◆ Short task ◆
Check each line below for the word "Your", and copy those that have it.

## BEGIN Information supplied

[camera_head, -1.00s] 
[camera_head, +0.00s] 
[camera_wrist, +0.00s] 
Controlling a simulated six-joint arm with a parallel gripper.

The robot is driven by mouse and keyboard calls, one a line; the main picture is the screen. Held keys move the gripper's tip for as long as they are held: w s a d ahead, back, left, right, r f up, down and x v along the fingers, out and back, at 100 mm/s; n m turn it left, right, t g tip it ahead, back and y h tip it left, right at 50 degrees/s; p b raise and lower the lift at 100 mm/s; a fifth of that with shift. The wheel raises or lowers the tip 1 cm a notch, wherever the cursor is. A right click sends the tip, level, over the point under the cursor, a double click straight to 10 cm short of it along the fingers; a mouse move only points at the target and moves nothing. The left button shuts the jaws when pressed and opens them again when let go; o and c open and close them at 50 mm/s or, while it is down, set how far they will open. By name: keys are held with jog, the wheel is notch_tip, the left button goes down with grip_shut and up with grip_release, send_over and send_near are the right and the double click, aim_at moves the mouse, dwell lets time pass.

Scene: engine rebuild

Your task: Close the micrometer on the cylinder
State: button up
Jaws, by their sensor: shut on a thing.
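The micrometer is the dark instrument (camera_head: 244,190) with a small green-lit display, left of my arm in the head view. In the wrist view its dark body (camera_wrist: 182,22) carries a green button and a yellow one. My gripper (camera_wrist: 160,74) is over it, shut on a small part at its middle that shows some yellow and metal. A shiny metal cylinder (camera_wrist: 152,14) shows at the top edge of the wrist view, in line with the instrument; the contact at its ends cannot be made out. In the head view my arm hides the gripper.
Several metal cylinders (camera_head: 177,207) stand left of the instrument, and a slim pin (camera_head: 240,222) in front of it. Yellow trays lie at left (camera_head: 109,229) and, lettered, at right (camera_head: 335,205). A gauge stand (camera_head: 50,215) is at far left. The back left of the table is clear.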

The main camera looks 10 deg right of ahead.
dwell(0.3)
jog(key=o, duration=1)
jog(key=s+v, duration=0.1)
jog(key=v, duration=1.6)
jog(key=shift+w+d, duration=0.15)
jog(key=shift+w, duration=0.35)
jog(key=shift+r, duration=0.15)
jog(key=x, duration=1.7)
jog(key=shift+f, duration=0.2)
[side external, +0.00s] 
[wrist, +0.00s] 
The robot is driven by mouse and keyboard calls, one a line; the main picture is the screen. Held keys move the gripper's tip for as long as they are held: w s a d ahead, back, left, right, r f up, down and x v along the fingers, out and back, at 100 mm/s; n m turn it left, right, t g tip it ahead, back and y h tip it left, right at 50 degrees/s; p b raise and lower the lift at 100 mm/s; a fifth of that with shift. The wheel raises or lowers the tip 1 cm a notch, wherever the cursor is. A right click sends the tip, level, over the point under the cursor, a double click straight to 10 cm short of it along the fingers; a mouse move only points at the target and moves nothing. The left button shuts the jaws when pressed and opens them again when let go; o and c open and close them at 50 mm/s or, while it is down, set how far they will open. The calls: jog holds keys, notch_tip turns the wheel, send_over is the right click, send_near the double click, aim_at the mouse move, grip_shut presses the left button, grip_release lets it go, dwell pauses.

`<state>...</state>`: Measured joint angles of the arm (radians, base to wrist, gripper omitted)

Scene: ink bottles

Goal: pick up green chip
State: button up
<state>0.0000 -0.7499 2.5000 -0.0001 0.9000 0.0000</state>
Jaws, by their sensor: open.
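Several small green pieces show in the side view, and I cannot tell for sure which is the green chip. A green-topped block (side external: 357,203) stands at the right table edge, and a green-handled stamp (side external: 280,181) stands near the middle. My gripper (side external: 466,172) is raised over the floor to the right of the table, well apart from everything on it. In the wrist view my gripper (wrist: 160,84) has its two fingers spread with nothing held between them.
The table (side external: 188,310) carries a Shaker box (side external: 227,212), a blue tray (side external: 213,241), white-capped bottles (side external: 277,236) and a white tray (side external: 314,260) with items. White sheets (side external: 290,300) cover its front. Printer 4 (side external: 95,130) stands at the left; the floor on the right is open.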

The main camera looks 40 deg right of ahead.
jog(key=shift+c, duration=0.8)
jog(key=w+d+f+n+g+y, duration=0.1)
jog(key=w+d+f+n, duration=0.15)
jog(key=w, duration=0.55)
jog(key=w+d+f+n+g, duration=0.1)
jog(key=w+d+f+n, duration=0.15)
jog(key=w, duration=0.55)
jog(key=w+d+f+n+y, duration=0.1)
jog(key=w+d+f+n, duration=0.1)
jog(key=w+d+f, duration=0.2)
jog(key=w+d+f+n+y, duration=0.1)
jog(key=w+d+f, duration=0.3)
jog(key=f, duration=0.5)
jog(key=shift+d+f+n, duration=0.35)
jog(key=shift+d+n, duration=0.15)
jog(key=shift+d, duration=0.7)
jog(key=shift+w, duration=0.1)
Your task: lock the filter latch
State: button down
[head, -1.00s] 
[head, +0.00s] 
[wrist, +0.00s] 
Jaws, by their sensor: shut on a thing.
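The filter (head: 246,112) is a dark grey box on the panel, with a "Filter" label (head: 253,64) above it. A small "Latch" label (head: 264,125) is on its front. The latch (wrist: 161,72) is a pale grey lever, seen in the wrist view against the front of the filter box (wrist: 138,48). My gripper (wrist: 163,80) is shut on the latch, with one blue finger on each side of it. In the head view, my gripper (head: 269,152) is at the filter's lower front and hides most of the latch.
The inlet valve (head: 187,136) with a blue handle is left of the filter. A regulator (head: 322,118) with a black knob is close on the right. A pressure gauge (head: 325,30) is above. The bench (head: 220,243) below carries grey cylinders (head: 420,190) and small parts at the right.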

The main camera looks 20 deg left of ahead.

## END Information supplied
## BEGIN Information supplied

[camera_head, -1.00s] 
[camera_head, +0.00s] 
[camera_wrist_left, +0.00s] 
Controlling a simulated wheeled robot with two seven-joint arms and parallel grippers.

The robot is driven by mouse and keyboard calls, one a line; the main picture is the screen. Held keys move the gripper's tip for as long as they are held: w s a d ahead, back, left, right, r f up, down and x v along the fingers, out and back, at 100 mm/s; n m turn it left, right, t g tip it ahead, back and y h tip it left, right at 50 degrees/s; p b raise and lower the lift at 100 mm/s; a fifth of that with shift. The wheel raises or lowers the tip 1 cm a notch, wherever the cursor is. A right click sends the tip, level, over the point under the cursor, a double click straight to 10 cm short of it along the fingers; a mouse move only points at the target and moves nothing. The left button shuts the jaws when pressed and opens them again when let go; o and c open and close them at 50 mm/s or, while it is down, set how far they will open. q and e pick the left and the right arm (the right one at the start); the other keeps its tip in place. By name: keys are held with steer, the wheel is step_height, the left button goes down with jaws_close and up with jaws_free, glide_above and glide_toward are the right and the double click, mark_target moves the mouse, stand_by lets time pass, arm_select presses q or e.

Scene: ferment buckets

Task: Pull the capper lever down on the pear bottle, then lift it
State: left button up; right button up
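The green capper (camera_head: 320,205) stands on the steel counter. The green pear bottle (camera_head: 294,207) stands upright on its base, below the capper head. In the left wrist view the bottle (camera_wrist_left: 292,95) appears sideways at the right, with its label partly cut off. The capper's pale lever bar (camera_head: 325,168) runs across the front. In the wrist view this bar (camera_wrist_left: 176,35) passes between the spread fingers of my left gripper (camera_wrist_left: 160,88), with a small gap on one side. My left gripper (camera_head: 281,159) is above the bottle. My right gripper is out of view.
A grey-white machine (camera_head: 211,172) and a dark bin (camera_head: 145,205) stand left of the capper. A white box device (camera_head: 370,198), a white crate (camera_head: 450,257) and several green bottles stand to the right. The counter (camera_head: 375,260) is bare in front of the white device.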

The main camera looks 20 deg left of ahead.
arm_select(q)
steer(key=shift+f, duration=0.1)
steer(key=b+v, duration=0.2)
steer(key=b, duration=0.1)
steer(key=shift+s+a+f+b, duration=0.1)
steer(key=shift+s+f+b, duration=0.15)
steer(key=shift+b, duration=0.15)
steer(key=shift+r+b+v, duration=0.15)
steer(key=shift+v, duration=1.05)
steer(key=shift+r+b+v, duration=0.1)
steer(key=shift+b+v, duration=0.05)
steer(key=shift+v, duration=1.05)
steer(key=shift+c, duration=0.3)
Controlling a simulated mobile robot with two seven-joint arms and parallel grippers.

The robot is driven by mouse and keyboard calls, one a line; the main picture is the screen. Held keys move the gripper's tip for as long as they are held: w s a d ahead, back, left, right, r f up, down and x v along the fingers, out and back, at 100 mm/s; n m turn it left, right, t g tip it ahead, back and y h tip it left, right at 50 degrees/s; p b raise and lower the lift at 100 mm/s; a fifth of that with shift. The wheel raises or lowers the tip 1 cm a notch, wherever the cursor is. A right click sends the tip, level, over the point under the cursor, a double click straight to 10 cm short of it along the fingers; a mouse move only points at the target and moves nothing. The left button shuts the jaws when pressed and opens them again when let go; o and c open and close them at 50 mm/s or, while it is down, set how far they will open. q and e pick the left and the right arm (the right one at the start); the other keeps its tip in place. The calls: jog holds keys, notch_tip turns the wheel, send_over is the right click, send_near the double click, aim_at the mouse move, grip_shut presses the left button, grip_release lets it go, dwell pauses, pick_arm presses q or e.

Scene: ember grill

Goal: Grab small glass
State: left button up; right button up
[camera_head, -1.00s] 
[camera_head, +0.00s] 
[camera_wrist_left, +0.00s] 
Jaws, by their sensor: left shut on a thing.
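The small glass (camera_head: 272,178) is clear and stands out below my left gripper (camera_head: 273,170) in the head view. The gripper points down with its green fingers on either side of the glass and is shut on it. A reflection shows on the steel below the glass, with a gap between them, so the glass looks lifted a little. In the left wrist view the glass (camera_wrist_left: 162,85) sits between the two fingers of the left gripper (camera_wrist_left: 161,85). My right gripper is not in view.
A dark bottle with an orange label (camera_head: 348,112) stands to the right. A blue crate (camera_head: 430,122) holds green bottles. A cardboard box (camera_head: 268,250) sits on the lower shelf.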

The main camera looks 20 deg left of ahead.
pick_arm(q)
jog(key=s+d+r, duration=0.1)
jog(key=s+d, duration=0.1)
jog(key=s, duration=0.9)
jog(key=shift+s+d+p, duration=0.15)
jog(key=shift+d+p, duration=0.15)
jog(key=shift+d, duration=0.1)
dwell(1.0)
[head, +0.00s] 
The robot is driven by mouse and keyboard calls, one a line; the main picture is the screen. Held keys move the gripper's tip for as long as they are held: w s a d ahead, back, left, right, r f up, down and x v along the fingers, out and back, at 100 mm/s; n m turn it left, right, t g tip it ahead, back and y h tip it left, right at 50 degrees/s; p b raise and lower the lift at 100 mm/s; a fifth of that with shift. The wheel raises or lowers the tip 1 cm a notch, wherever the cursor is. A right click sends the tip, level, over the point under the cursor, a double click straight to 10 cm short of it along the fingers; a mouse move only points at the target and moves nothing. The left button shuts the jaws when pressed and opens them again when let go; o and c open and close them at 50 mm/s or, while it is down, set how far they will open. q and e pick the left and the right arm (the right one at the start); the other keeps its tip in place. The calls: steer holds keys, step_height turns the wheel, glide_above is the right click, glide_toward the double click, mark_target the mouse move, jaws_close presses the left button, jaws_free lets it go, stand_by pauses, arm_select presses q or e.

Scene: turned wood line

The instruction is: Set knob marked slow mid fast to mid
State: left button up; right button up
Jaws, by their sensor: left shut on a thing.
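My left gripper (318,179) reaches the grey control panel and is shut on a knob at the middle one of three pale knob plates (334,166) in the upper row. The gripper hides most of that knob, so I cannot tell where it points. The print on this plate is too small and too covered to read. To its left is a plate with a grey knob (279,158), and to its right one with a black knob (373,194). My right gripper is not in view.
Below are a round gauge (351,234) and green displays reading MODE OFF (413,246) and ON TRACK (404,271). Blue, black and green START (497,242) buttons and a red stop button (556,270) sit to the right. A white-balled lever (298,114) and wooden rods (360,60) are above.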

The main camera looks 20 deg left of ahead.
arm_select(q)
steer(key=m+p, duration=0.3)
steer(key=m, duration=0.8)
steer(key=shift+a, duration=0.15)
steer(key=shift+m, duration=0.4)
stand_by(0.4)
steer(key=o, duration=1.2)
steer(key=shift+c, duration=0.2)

## END Information supplied

◆ Exercise answer ◆
Your task: Close the micrometer on the cylinder
Your task: lock the filter latch

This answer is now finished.